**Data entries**
● ● ● ●
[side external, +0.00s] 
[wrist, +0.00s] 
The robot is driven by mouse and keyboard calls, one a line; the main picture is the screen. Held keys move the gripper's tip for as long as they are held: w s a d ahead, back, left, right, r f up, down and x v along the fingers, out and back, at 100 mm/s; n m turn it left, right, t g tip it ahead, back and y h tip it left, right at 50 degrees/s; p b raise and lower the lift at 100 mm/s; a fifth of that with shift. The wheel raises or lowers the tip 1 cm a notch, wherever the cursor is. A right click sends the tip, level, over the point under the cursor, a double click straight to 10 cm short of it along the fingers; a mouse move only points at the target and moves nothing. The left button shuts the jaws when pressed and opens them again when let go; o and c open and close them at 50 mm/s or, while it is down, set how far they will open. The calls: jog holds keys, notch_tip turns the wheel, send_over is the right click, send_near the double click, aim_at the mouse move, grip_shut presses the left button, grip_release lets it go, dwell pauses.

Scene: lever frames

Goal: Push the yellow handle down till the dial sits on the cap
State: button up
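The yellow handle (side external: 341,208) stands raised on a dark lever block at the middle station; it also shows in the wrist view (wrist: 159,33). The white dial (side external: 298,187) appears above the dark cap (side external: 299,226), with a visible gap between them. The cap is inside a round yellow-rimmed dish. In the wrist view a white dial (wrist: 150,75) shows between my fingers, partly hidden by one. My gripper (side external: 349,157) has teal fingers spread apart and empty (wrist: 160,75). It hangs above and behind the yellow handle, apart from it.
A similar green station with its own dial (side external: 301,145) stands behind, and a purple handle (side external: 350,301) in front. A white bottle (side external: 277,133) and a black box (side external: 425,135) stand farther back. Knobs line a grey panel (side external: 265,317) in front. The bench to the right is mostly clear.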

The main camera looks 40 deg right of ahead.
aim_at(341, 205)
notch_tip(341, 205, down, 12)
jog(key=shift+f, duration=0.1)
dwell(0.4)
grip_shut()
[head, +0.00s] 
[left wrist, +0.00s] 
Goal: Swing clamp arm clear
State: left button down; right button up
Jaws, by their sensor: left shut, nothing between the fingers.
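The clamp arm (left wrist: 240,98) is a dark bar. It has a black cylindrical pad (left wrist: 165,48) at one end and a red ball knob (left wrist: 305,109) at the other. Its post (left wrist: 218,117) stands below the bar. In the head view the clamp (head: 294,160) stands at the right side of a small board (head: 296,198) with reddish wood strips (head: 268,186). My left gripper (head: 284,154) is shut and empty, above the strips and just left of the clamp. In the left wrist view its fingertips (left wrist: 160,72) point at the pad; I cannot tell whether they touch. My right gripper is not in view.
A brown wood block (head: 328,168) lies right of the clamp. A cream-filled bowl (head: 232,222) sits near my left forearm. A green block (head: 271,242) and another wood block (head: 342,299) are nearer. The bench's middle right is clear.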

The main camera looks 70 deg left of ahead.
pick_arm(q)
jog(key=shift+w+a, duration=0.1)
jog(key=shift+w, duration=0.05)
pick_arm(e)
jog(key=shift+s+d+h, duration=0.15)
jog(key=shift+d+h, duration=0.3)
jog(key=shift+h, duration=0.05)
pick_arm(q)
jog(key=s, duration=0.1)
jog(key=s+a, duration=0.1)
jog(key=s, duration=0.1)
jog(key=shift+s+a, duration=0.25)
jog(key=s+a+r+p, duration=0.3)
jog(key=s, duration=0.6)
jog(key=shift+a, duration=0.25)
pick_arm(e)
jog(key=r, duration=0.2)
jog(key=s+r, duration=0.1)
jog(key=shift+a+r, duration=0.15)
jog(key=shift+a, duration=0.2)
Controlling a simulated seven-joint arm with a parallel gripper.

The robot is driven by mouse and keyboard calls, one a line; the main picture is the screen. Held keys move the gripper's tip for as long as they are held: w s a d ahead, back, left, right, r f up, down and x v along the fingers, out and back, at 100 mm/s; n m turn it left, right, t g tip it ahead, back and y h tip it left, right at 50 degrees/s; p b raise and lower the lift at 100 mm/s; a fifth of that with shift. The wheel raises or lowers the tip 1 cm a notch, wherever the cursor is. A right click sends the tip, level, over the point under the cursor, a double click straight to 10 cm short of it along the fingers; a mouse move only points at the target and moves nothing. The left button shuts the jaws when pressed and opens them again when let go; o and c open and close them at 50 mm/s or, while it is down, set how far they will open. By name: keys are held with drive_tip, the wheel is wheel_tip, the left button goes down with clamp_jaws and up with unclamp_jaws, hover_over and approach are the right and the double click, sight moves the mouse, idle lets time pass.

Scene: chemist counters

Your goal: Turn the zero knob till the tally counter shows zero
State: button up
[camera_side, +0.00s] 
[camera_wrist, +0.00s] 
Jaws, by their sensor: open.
● ● ● ●
**DESCRIPTION OF THE TASK**
Go through the entries above and pull out each line with "Scene" in it.

**EXERCISE RESPONSE**
Scene: lever frames
Scene: chemist counters

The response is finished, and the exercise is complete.